** start of DATA EXTRACT **

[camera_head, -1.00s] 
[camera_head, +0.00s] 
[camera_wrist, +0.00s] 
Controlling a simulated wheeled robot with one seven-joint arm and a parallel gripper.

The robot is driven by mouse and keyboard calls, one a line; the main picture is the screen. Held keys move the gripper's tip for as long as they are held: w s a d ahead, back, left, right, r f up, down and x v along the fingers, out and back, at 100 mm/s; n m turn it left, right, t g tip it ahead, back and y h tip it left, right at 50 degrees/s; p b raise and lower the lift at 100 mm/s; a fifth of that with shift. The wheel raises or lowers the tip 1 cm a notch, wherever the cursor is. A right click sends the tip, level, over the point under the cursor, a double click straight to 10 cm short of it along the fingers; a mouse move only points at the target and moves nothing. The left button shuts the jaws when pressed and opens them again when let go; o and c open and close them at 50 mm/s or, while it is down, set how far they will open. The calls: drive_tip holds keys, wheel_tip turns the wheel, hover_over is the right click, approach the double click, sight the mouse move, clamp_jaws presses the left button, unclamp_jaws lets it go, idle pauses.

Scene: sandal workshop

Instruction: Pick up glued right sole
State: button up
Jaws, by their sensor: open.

** end of DATA EXTRACT **

● **EXERCISE GOAL**:
Return, word for word, every line from the line with "Scene: sandal workshop" to the final line of the data.

● **RESPONSE BELOW**:
Scene: sandal workshop

Instruction: Pick up glued right sole
State: button up
Jaws, by their sensor: open.

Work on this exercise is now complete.